5. Finding out who in the young core the team can build around

The Charlotte Hornets have a few young players on their roster who should get some run, especially once the losses start to pile up and the franchise loses all pretense of trying to make the playoffs.

Willy Hernangomez is a rebounding machine, grabbing 13.8 boards per 36 minutes last season, and he’s showing signs of being able to stretch the floor offensively as his 3-point percentage clocked in at 38.5. Sure, that was on 39 attempts, but if he can venture outside and knock down shots, that could augur very well for him in the future developing into a Brook Lopez type of player.

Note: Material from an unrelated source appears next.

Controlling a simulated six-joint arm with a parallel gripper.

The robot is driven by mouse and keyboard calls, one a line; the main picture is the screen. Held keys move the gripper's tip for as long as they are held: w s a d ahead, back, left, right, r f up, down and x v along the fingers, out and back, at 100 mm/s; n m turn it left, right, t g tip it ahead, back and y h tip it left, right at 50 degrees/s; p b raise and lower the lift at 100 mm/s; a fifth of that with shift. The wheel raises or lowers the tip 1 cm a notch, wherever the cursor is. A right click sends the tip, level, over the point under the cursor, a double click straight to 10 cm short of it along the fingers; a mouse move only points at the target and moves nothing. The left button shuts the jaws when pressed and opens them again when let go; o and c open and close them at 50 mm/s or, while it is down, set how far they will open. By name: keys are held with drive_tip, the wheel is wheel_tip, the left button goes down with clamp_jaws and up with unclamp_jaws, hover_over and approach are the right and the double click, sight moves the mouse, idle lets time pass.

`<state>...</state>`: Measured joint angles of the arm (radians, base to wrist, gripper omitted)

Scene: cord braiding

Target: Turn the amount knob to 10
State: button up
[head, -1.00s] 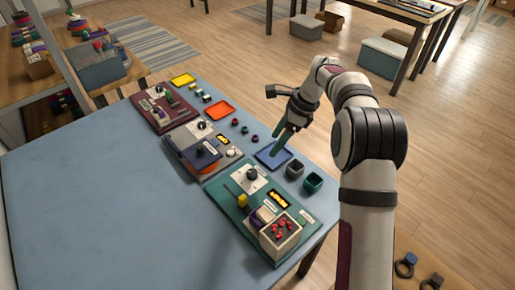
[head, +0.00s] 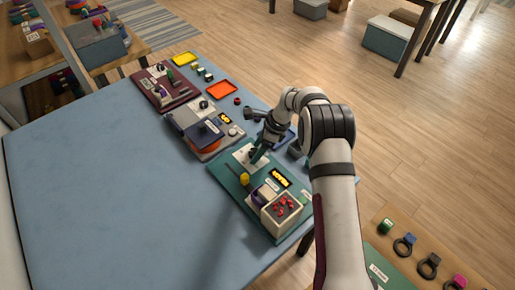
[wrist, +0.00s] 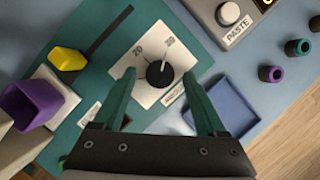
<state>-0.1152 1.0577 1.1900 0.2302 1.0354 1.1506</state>
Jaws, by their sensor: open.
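The amount knob (wrist: 159,73) is a round black dial with a white pointer line, on a white plate (wrist: 142,39) on the teal board (head: 226,176). In the wrist view its pointer aims up, towards the right-hand printed number; the small numbers are hard to read. My gripper (wrist: 160,75) is open, its two green fingers apart on either side of the knob. I cannot tell whether they touch it. In the head view my gripper (head: 258,156) is over the plate and hides the knob.
On the teal board are a yellow knob (head: 244,179), an amber display (head: 280,178) and a pale box of red pieces (head: 283,211). A blue tray (wrist: 228,105) and small cups lie alongside. Another board (head: 205,130) stands behind. The blue table is clear at left.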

He also made first team All-Rookie in 2016-17, so he’s had some talent from the get-go.

Miles Bridges is in Year 2 of his rookie deal, and while his shooting stroke isn’t there yet (32.5 percent from 3 in 2018-19), he was a plus defender with a positive Value Over Replacement Player, so there is plenty of room for his offensive game to grow into his defensive instincts.

And whatever else can be said about Rozier, a putrid career 40.4 percent shooter on 2-point shots and 35.4 on long balls, he averaged 16.5 points per game in the playoffs on a 2017-18 Celtics team that had neither Gordon Hayward nor Kyrie Irving due to injury but still came one LeBron James away from the NBA Finals as the Eastern Conference Finals went seven games.

Rozier is still only 25. It’s possible a change of scenery will help him.

Sadly, it’s hard to find anything nice to say about Malik Monk here after two straight seasons of sub-40-percent field goal percentages, epic-level atrocious defensive advanced stats, and a net minus-1.1 VORP. He can’t shoot, he can’t defend, and Charlotte picking up his team option for Year 3 is like throwing water on a grease fire.